JAKARTA, KOMPAS - Banjir dan longsor mulai terjadi di sejumlah wilayah Indonesia seiring dengan datangnya musim hujan. Setidaknya enam kejadian banjir dan longsor terjadi di Jawa Barat, Sumatera Barat, dan Sumatera Utara dalam sepekan terakhir.
Longsor di Desa Sintuk, Kota Pariaman, Sumatera Barat, Jumat (9/11/2018), menyebabkan Sawitri (23), warga setempat, tewas. Dia tertimpa material longsor setinggi 20 meter di belakang rumahnya.
”Longsor diduga dipicu hujan deras. Ditambah lagi kondisi tanah di sini ringkih akibat gempa besar yang pernah mengguncang Sumbar, termasuk Pariaman, beberapa tahun silam,” kata Kepala Desa Sintuk Artoni.
Hal serupa terjadi di Desa Bojongsari, Kecamatan Culamega, Kabupaten Tasikmalaya, Jabar. Sebanyak 143 rumah rusak parah akibat tertimbun longsoran pada Selasa (6/10). Sejumlah titik jalan putus tertutup tanah. Ratusan warga terpaksa tinggal di tenda pengungsian.
Namun, di empat dusun di Bojongsari yang masih terisolasi, banyak warga hanya mengungsi seadanya di pinggir jalan sehingga sangat berbahaya jika terjadi longsor susulan.
Warga membersihkan jalan agar bisa dilalui kendaraan roda dua. ”Namun, hujan yang datang hampir setiap hari membuat jalanan kembali tertimbun,” ujar Kepala Desa Bojongsari Guruh Ivan Kurniawan.
Kepala Bidang Kedaruratan dan Logistik Badan Penanggulangan Bencana Daerah (BPBD) Kabupaten Tasikmalaya Ria Supriana mengatakan, banjir dan longsor yang terjadi di selatan Tasikmalaya berdampak pada sekitar 4.000 warga di Kecamatan Culamega, Cipatujah, dan Karangnunggal.
Sebanyak enam warga tewas akibat kejadian ini. Hal ini menambah buram jejak Kabupaten Tasikmalaya sebagai kawasan paling rawan bencana di Jabar.
Kepala Bidang Mitigasi Gerakan Tanah di Pusat Vulkanologi dan Mitigasi Bencana Geologi Badan Geologi Agus Budianto mengatakan, masyarakat di sekitar daerah rawan bencana butuh pendampingan banyak pihak untuk mematangkan langkah mitigasi bencana. Menurut dia, warga setempat menjadi kelompok paling dekat yang terancam bahaya jika mitigasi itu diabaikan.

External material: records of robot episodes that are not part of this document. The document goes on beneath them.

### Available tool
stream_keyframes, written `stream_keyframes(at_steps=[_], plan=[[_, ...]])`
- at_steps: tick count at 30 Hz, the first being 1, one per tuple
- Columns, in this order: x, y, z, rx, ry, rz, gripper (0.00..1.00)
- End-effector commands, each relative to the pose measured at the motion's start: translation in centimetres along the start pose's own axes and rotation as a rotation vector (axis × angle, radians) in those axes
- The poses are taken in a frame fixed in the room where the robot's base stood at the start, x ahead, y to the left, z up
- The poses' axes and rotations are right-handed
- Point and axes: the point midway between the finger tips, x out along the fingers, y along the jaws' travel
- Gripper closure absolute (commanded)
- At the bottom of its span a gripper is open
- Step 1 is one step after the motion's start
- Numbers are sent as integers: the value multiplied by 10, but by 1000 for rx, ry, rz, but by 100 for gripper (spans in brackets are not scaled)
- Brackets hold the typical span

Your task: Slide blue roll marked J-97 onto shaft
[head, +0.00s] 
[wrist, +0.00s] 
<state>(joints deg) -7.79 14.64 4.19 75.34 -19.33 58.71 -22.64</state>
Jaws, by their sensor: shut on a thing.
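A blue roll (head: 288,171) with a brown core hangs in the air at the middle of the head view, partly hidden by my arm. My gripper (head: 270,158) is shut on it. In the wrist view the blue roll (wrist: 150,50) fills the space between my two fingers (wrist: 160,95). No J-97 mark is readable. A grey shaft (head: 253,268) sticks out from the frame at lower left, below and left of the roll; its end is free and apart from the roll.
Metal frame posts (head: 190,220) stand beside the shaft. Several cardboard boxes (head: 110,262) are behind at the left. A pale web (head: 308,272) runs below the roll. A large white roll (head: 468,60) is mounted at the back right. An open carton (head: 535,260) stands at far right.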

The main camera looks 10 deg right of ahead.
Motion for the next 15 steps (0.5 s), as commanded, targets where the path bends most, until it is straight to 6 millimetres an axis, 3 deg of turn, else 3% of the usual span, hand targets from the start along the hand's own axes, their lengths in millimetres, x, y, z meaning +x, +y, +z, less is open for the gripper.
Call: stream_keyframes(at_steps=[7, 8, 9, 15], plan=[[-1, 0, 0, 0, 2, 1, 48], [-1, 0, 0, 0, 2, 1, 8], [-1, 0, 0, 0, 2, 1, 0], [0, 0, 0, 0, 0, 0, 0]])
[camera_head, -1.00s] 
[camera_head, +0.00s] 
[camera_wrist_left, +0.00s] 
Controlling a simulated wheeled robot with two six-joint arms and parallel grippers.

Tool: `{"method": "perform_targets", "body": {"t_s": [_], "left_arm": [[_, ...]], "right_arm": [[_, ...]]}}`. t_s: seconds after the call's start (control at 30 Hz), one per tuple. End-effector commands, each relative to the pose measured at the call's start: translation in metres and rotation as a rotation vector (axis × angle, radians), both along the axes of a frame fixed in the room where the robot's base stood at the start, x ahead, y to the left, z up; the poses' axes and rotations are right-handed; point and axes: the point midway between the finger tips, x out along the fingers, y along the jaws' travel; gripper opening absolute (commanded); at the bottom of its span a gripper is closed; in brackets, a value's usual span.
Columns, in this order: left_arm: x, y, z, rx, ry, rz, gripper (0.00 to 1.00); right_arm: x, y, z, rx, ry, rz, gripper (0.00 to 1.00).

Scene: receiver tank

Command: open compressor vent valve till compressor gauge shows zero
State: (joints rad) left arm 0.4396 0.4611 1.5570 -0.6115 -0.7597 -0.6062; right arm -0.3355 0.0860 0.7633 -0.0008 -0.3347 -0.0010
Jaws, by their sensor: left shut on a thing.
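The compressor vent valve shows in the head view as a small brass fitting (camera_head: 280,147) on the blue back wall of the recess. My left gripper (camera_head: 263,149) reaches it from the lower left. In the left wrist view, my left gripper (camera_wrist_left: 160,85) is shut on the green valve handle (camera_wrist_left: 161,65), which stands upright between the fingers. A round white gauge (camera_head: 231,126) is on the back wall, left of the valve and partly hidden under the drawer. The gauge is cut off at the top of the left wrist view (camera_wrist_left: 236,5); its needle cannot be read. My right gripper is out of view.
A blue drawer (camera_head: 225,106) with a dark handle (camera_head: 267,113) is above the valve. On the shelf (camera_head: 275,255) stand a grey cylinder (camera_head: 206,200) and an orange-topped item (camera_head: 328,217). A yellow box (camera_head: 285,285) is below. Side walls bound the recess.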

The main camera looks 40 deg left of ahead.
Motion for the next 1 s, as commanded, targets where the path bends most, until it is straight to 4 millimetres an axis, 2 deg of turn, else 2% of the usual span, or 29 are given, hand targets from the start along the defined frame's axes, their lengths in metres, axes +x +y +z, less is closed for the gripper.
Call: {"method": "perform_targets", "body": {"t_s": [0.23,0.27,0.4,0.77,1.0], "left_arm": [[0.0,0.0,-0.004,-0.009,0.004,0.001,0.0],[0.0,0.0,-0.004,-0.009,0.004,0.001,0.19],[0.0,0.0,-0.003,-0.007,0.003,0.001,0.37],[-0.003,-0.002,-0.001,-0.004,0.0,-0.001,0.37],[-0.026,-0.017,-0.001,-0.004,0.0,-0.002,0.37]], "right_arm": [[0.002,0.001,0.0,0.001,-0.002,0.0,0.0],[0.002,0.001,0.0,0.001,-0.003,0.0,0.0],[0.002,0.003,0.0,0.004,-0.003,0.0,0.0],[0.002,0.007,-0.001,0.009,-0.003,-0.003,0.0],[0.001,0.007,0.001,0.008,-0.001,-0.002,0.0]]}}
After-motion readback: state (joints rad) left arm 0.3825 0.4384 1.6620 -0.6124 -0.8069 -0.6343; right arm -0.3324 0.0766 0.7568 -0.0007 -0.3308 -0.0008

”Warga bisa dilibatkan memantau potensi bencana, seperti melihat indikator bencana, di antaranya berkurangnya kawasan resapan air, laju aliran air yang tidak teratur, dan munculnya rekahan di lereng atau tebing,” katanya.
Mitigasi bencana
Penerapan mitigasi bencana sudah dirasakan warga di sembilan kecamatan di Mandailing Natal, Sumatera Utara. Kepala BPBD Kabupaten Mandailing Natal Yasir Nasution mengatakan, masyarakat setempat belajar dari kejadian pada 12 Oktober 2018.
Saat itu, banjir bandang menghanyutkan puluhan rumah dan sekolah di Kecamatan Ulu Pungkut dan memakan korban jiwa.
Korban meninggal 12 siswa karena sekolah terbawa banjir bandang. Sejak itu, warga yang bermukim di pinggir sungai, kata Yasir, mengungsi ke tempat yang lebih aman saat hujan. Hal itu membuat banjir bandang yang kembali datang pada Rabu (7/11) tak lagi merenggut nyawa.
Langkah yang sama dilakukan warga terdampak banjir di Kabupaten Bandung. Mereka sudah menyiapkan langkah mandiri karena banjir yang sempat surut kembali meninggi pada Jumat sore. Masyarakat mulai menyiagakan perahu dan memasang tali di gang sempit untuk memudahkan mobilitas mereka.
Meski mayoritas warga masih bertahan di lantai dua rumah, titik-titik pengungsian sudah difungsikan. Sekitar 40 warga, misalnya, sudah tinggal di gedung Inkanas, Kecamatan Baleendah.
Kepala Bidang Kedaruratan dan Logistik BPBD Kabupaten Bandung Sudrajat mengatakan telah mengaktifkan pos lapangan penanganan bencana di Baleendah.
Pos tersebut dilengkapi sejumlah perahu yang disiapkan untuk mengevakuasi warga jika banjir susulan melanda. Sudrajat berharap, persiapan itu bisa meminimalkan kerugian saat puncak musim hujan tiba.
”Kami terus memantau kondisi banjir di permukiman warga. Masyarakat juga diharapkan siaga dalam menghadapi musim hujan,” ujarnya. (TAM/RTG/ZAK/CHE/NSA)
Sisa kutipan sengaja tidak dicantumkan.